> **What you need to do**
Below are the entries; output exactly the lines from the one containing "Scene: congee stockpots" through the final line, inclusive.

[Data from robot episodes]
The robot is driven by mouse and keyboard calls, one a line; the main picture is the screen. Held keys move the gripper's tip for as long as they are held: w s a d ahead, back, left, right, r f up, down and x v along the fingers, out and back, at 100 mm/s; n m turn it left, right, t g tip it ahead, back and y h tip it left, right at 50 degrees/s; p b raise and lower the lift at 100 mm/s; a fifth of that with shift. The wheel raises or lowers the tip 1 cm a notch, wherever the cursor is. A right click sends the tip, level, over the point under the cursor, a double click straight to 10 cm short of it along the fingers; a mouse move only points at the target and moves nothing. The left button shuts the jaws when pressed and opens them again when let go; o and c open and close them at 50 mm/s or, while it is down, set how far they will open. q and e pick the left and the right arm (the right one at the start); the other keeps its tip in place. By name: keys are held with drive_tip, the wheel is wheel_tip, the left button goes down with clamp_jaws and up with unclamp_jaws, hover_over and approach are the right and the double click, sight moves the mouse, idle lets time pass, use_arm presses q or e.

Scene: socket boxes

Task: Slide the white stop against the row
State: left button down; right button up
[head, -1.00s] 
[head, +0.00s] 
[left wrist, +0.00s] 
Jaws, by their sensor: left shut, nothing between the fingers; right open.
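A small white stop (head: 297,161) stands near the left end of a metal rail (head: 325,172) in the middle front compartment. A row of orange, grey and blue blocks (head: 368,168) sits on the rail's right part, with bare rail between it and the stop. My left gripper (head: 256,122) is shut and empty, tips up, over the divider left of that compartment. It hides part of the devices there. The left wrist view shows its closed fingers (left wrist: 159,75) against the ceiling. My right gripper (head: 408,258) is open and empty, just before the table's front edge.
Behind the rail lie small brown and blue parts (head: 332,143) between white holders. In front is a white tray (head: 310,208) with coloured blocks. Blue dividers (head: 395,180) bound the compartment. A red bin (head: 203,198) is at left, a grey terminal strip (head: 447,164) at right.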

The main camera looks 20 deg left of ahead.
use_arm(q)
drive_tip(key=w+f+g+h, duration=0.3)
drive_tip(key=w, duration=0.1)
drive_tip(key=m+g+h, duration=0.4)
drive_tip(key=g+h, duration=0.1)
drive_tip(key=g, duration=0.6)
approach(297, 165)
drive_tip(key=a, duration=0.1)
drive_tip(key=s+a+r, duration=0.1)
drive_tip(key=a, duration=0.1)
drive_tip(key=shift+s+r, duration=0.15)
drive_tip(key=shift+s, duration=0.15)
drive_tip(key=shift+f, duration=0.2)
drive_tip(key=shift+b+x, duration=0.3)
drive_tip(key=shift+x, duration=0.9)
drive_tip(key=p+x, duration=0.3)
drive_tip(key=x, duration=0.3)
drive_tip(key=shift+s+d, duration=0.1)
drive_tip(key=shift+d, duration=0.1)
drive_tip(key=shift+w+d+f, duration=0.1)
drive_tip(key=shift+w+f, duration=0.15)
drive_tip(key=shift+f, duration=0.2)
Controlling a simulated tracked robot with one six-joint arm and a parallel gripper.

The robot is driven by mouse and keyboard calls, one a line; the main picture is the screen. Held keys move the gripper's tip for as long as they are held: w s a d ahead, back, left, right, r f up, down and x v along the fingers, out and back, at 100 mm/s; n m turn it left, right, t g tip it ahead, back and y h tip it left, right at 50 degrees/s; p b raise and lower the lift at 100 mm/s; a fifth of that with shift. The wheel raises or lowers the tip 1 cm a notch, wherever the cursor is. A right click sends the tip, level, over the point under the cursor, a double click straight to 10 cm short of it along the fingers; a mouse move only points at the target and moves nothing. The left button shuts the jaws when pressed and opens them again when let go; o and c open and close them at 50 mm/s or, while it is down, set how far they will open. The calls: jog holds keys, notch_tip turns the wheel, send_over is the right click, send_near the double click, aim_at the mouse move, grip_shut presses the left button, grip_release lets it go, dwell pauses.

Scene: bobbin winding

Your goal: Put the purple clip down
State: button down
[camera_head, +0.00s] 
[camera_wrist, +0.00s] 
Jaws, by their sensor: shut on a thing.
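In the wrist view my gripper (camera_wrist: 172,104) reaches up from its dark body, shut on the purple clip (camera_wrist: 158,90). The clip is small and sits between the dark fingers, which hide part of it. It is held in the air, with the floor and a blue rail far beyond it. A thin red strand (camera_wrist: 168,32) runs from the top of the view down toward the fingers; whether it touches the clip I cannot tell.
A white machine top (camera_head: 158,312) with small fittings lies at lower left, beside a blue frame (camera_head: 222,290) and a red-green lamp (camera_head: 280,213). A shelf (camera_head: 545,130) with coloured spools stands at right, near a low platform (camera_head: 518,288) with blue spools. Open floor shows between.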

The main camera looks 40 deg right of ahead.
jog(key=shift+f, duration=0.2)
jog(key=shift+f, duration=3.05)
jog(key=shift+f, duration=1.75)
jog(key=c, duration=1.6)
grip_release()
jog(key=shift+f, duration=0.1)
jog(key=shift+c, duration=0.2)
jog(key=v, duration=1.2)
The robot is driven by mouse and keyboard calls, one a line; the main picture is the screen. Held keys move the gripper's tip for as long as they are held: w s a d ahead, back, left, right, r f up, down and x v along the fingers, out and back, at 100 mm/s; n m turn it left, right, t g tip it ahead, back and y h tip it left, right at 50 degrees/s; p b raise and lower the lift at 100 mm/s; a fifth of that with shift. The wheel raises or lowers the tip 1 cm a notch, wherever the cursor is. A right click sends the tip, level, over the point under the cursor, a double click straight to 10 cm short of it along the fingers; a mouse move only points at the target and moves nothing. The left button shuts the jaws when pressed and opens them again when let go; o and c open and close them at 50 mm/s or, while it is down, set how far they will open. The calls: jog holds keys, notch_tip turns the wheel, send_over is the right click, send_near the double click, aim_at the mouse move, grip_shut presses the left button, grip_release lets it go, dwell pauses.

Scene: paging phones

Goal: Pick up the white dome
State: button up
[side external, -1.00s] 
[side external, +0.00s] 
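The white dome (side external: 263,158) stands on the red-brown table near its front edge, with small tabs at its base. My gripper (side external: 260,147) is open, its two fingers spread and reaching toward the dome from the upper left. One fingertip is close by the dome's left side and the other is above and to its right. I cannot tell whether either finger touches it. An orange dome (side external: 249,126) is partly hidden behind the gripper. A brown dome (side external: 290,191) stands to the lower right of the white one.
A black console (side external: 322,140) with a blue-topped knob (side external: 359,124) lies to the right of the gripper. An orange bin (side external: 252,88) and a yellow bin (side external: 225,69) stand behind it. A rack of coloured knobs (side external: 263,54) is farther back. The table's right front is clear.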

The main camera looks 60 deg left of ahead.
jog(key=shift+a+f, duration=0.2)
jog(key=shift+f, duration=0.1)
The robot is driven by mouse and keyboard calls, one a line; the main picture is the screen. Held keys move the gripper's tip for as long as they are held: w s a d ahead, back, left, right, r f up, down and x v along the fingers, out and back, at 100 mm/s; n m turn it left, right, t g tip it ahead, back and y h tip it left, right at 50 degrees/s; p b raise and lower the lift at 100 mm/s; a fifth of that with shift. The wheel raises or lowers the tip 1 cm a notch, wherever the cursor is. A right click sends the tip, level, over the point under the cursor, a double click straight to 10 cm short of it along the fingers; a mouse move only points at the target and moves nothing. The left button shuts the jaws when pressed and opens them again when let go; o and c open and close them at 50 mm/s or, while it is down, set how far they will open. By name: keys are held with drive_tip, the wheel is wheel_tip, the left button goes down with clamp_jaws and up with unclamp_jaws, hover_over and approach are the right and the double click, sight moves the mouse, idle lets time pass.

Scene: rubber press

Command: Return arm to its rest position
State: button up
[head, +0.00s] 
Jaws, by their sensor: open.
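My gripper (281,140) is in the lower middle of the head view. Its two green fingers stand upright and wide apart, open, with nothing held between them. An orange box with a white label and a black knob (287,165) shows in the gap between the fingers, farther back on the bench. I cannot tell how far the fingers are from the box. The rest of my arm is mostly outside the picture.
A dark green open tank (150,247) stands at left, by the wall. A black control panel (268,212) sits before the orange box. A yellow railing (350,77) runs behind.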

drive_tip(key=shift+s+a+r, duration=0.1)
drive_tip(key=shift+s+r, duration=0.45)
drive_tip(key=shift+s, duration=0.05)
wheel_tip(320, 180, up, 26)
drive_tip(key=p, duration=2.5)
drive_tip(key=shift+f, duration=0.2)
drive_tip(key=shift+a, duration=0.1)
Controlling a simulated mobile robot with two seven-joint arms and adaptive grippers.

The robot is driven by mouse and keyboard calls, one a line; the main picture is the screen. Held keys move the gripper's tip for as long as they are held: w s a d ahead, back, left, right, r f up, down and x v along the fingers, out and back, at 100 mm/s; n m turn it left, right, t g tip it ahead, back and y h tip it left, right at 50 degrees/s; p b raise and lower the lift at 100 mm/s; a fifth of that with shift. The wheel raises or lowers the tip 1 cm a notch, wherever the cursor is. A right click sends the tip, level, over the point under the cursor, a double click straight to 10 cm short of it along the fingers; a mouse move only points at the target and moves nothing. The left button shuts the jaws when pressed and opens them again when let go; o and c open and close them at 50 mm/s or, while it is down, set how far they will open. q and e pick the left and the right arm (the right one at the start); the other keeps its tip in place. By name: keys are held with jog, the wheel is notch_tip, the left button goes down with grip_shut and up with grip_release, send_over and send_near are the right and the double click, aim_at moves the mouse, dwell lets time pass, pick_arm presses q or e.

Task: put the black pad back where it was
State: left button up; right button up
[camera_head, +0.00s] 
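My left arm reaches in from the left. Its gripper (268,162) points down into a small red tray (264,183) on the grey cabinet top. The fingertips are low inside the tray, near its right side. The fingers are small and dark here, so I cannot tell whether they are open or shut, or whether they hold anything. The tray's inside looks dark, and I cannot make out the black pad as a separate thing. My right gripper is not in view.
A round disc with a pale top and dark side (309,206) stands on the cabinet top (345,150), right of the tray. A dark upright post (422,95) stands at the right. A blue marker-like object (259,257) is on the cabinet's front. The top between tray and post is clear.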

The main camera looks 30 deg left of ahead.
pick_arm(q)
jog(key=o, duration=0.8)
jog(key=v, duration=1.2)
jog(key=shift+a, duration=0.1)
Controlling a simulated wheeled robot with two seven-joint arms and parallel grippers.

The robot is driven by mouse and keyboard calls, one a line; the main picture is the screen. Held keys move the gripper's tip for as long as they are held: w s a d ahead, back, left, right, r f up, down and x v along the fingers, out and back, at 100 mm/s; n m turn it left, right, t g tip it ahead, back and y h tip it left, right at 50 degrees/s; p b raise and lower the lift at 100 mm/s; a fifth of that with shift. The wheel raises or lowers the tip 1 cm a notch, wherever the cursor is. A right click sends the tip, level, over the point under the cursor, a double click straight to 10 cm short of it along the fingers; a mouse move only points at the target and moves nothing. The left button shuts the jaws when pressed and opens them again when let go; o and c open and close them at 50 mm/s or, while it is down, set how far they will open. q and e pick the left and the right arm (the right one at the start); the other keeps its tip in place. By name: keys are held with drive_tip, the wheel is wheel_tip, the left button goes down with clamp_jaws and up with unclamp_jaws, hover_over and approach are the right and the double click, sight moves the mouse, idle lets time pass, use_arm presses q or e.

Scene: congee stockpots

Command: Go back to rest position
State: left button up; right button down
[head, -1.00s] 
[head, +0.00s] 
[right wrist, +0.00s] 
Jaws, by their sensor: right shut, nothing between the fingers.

> **Worked solution**
Scene: congee stockpots

Command: Go back to rest position
State: left button up; right button down
[head, -1.00s] 
[head, +0.00s] 
[right wrist, +0.00s] 
Jaws, by their sensor: right shut, nothing between the fingers.

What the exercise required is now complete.